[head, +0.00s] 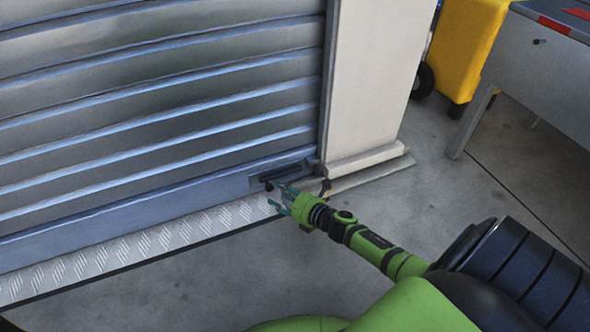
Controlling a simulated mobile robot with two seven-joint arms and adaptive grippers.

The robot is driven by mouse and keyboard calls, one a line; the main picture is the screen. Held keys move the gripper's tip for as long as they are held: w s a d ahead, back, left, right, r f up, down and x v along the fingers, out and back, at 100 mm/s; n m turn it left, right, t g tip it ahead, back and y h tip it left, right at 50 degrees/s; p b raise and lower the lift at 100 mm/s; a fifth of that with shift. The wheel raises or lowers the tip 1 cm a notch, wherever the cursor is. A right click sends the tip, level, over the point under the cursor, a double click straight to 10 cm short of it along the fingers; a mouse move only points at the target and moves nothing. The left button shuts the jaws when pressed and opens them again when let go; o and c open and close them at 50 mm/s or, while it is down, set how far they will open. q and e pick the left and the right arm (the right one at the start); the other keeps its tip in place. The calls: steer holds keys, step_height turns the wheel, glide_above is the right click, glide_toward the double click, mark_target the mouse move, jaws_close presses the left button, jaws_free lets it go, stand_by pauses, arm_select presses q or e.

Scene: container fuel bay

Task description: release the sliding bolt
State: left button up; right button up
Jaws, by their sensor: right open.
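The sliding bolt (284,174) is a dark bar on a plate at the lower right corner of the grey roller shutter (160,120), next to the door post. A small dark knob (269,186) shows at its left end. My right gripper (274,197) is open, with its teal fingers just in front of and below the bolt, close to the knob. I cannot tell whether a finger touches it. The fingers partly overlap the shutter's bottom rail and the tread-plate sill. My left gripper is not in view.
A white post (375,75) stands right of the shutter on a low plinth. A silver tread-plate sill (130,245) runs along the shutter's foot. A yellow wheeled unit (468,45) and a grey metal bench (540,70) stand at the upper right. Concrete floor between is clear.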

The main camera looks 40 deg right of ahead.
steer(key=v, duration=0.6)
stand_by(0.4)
☆ ☆ ☆ ☆ ☆
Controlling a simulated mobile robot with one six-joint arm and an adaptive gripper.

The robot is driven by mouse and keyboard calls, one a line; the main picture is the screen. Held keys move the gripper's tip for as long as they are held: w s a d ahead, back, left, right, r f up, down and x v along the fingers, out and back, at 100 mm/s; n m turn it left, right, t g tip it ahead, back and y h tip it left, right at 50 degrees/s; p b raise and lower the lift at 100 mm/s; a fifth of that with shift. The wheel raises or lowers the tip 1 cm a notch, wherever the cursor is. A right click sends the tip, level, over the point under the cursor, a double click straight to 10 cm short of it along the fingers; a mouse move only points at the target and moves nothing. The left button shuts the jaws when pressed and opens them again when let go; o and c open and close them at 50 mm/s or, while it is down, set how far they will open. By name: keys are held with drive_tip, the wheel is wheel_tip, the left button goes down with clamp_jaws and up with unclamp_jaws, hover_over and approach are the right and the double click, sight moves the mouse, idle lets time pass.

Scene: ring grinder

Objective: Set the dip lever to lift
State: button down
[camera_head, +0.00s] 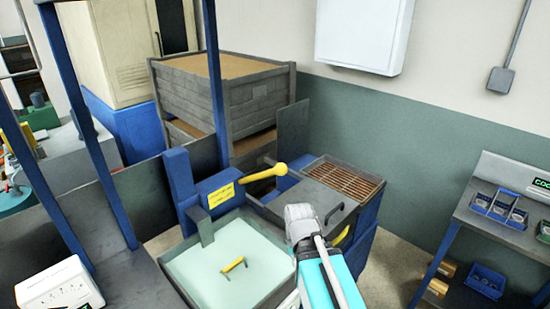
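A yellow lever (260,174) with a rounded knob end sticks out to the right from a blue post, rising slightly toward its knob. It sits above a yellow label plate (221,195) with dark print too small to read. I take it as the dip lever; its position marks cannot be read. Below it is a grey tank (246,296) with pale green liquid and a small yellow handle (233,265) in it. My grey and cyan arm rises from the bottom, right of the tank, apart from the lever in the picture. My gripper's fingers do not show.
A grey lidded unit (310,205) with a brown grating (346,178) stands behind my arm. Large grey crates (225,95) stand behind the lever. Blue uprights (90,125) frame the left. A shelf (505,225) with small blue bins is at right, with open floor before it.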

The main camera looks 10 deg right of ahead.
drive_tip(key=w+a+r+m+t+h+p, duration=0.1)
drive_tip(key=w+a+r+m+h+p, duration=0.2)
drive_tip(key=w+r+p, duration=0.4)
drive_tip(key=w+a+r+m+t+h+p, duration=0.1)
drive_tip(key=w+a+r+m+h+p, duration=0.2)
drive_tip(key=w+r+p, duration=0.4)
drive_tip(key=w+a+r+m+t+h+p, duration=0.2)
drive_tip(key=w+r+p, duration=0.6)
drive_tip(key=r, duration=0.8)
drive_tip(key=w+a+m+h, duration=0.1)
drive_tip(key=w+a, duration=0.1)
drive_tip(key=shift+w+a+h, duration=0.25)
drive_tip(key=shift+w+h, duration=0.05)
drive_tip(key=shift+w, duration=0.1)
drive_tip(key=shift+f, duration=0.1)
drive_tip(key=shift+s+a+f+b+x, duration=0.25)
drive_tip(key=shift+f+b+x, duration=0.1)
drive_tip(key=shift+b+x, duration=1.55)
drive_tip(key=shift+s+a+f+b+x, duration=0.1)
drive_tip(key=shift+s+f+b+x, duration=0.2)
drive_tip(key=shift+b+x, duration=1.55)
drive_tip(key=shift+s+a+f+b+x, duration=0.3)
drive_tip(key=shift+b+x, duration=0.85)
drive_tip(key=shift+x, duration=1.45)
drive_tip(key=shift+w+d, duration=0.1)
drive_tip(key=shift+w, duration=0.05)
☆ ☆ ☆ ☆ ☆
### WHAT IS BEING ASKED
Report all lines of the data that include the word "simulated".

### EXERCISE RESULT
Controlling a simulated mobile robot with two seven-joint arms and adaptive grippers.
Controlling a simulated mobile robot with one six-joint arm and an adaptive gripper.

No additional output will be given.